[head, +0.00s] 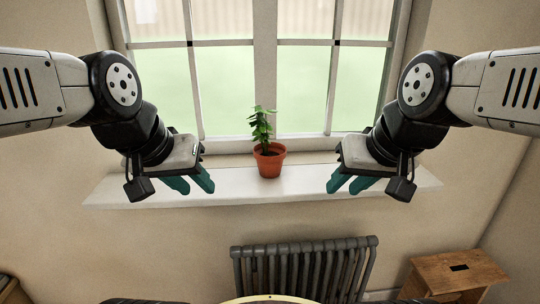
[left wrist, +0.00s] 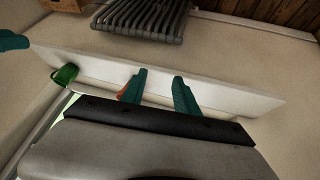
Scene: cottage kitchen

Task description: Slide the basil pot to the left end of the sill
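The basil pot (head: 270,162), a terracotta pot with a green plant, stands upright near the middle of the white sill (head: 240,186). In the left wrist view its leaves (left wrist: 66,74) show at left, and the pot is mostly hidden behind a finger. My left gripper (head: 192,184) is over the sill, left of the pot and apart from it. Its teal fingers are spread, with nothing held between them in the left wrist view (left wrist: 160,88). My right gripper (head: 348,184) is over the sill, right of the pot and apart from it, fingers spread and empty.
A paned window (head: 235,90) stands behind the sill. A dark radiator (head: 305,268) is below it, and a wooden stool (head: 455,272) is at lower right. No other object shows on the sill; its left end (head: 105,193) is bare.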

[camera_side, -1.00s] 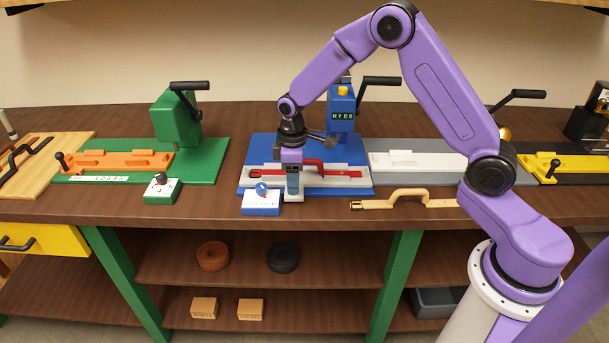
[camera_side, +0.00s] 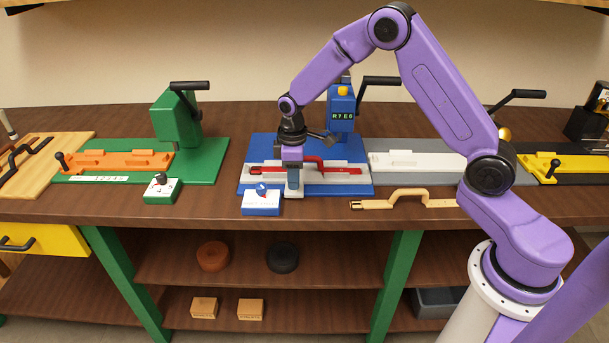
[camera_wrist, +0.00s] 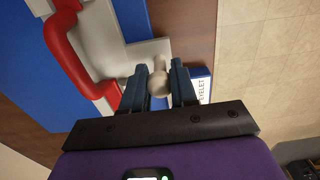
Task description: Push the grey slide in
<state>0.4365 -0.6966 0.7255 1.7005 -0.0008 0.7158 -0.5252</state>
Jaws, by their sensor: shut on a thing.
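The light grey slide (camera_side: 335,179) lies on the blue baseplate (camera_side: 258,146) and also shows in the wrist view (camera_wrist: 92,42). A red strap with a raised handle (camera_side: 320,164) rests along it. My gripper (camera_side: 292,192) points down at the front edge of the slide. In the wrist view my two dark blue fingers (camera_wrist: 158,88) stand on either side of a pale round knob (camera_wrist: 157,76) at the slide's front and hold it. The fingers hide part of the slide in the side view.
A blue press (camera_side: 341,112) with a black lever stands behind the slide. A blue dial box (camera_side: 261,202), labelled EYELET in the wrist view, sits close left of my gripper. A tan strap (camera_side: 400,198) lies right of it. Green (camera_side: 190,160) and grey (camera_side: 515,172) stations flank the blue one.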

* * * * *

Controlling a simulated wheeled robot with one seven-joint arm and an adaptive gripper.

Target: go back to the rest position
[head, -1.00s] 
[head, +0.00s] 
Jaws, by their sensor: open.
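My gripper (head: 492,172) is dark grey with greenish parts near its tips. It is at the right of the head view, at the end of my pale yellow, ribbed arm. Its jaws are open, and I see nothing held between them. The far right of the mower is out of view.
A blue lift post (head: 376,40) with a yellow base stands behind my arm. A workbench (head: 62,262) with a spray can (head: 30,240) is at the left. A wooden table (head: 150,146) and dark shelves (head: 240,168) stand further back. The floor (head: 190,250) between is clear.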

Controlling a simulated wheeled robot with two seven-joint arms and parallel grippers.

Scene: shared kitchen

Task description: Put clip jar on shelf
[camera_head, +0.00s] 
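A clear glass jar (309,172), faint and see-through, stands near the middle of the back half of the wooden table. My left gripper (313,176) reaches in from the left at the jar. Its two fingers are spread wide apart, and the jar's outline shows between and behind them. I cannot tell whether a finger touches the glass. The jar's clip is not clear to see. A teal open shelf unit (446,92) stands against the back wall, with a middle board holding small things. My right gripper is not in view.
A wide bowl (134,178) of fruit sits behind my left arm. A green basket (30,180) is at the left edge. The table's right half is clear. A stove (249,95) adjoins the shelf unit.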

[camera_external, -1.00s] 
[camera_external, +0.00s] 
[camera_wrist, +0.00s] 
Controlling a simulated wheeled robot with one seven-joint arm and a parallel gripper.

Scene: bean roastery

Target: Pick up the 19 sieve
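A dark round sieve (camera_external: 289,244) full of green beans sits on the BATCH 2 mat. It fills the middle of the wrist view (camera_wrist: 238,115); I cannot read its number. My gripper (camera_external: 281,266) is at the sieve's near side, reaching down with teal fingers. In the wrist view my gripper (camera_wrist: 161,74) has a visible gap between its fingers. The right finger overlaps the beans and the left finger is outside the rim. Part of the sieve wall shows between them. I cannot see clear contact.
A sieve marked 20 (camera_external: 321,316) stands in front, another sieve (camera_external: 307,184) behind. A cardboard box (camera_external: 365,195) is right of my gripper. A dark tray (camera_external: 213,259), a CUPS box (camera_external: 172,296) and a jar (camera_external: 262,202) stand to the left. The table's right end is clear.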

* * * * *

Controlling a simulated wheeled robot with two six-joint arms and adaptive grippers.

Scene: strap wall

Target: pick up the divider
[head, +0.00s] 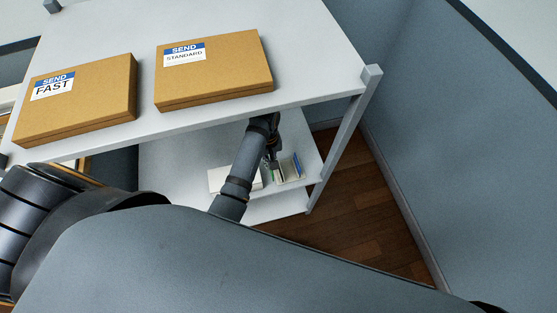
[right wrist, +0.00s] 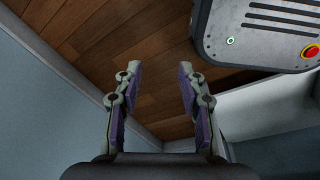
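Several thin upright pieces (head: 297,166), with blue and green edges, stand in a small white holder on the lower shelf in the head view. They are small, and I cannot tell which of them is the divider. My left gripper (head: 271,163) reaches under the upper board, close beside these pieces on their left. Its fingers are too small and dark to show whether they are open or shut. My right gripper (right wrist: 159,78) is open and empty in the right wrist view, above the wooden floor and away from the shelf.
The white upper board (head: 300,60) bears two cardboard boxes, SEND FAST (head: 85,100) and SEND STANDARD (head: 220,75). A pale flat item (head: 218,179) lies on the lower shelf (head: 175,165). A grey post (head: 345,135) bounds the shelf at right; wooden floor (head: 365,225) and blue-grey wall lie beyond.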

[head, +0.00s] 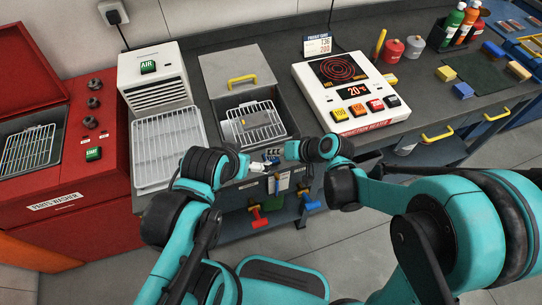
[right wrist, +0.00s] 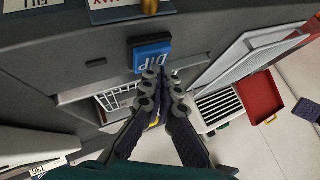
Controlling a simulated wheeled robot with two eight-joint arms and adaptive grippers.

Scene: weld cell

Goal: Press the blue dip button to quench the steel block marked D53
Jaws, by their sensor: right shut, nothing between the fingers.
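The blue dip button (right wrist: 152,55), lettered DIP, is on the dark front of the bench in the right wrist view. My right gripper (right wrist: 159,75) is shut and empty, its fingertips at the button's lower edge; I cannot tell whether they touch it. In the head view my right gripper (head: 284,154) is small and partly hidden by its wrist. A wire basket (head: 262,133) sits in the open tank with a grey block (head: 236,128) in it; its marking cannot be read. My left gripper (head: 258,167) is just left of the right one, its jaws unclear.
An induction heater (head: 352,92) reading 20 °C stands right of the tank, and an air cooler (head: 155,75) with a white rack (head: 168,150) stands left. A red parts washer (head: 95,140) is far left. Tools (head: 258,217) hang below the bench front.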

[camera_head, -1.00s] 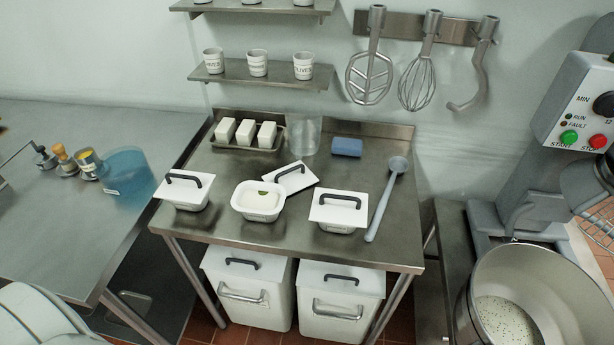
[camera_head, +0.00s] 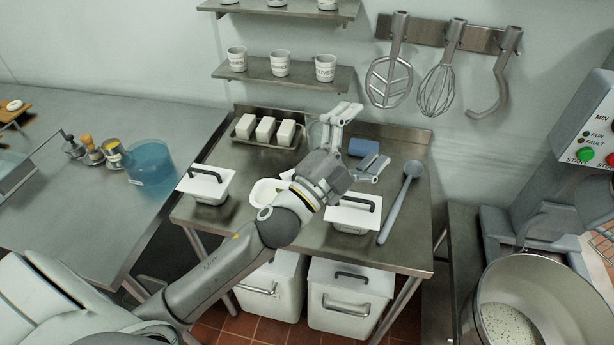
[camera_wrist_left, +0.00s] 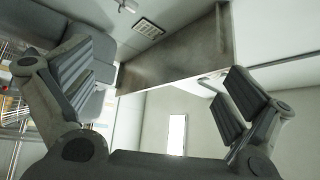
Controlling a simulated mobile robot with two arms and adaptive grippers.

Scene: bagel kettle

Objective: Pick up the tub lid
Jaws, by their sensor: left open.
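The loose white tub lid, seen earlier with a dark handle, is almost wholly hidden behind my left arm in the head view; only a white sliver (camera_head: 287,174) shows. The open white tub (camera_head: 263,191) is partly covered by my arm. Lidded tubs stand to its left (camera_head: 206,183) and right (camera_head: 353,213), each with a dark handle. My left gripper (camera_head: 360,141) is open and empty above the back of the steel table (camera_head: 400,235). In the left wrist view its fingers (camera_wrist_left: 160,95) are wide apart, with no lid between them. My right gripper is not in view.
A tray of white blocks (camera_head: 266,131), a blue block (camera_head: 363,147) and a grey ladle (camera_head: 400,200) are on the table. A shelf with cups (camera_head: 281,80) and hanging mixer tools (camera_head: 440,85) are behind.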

* * * * *

> Exercise goal
Each line in the data that holds the string "seven" should be found and copied.

> Answer to the problem
Controlling a simulated wheeled robot with one seven-joint arm and an adaptive gripper.
Controlling a simulated wheeled robot with two seven-joint arms and parallel grippers.
Controlling a simulated wheeled robot with one seven-joint arm and a parallel gripper.

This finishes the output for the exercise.